- EXERCISE GOAL:
From the entries below, list each line with "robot".

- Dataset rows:
○ ○ ○ ○

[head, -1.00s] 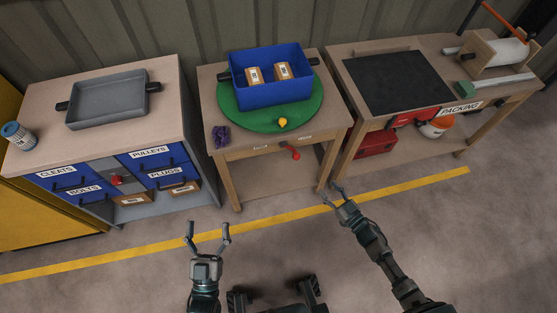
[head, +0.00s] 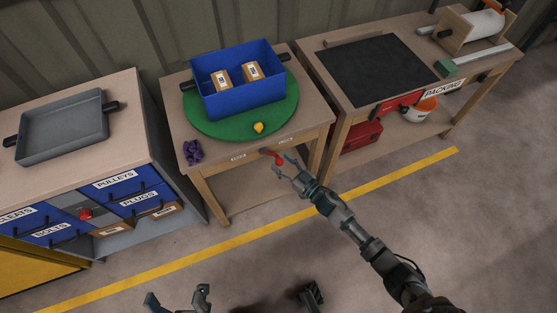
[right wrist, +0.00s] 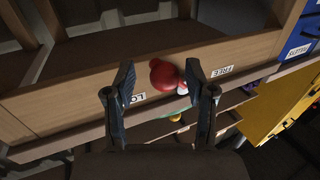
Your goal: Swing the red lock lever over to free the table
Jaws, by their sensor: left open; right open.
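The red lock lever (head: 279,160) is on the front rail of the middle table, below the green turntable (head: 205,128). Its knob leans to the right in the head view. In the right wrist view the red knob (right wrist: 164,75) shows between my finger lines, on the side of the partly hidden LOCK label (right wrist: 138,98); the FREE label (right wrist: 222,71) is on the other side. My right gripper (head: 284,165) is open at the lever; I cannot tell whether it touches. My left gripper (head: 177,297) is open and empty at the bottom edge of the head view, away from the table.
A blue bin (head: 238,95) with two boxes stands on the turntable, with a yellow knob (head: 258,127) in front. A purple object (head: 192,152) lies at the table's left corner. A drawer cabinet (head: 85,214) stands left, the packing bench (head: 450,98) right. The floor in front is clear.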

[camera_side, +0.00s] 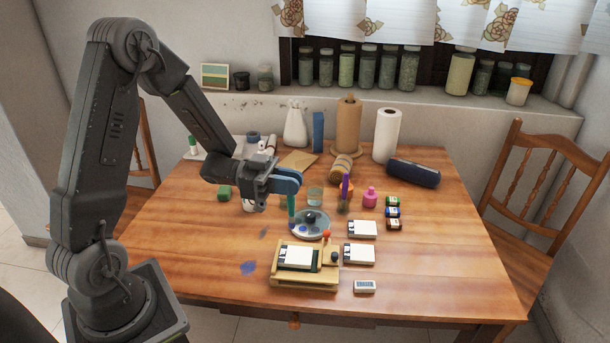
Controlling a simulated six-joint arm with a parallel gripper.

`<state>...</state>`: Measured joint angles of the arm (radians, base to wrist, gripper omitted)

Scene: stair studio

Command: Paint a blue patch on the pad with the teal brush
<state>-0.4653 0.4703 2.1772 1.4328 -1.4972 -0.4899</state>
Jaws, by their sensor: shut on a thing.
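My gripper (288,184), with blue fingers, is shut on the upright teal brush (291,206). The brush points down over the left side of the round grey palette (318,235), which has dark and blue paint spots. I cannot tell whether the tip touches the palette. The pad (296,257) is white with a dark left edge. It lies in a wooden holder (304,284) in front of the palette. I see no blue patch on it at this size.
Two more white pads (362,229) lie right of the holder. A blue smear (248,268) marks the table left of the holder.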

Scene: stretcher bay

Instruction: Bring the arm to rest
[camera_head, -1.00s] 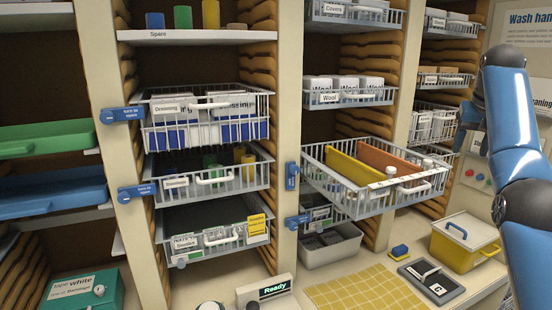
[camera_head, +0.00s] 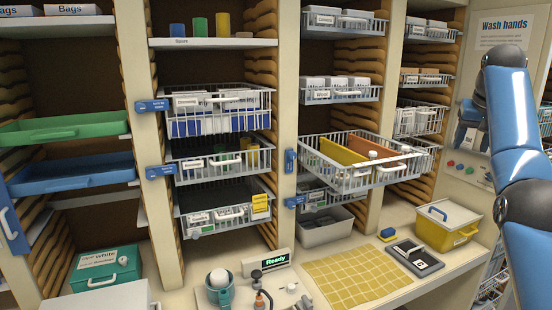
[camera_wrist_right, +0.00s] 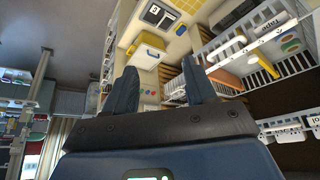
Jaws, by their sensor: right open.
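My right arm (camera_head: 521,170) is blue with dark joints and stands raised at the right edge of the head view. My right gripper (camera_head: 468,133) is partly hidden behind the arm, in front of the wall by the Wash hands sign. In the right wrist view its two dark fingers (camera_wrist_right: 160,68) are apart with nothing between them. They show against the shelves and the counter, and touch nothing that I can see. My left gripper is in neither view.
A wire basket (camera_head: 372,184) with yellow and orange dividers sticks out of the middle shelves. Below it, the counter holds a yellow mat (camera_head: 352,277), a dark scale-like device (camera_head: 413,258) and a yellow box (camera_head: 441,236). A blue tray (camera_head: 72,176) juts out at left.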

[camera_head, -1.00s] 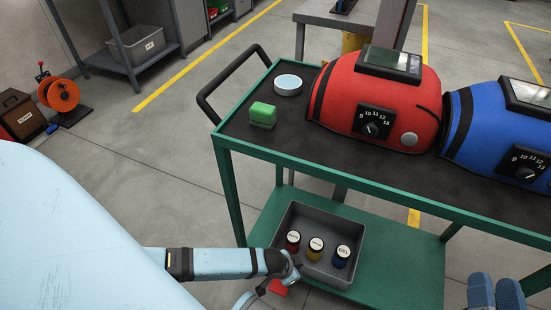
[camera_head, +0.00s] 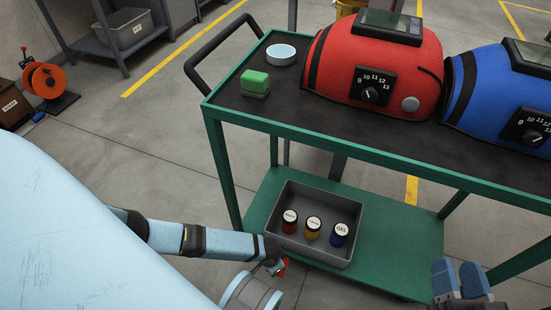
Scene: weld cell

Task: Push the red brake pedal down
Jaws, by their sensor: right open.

○ ○ ○ ○

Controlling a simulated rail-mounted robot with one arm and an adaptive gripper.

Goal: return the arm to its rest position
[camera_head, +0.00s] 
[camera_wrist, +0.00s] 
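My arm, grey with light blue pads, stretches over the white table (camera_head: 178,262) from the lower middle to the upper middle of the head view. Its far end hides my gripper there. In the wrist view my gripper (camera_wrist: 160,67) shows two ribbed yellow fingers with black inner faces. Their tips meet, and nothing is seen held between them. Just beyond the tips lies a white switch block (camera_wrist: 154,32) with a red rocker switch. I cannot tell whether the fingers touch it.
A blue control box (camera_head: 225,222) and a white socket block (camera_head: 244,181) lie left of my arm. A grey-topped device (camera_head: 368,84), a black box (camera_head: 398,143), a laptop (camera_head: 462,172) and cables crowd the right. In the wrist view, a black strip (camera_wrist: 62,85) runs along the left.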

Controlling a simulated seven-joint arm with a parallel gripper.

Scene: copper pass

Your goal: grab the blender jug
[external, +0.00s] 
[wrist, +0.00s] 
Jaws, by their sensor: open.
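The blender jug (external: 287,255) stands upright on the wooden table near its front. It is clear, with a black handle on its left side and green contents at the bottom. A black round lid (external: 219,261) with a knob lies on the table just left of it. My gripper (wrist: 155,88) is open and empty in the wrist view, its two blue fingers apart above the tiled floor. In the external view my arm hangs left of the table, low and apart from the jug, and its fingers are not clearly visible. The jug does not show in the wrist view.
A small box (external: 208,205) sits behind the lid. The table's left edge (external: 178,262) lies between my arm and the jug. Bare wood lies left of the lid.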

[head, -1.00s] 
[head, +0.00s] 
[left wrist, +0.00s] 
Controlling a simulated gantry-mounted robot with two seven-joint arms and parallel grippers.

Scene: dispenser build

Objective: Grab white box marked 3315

○ ○ ○ ○

- THE RESULT:
Controlling a simulated rail-mounted robot with one arm and an adaptive gripper.
Controlling a simulated gantry-mounted robot with two seven-joint arms and parallel grippers.

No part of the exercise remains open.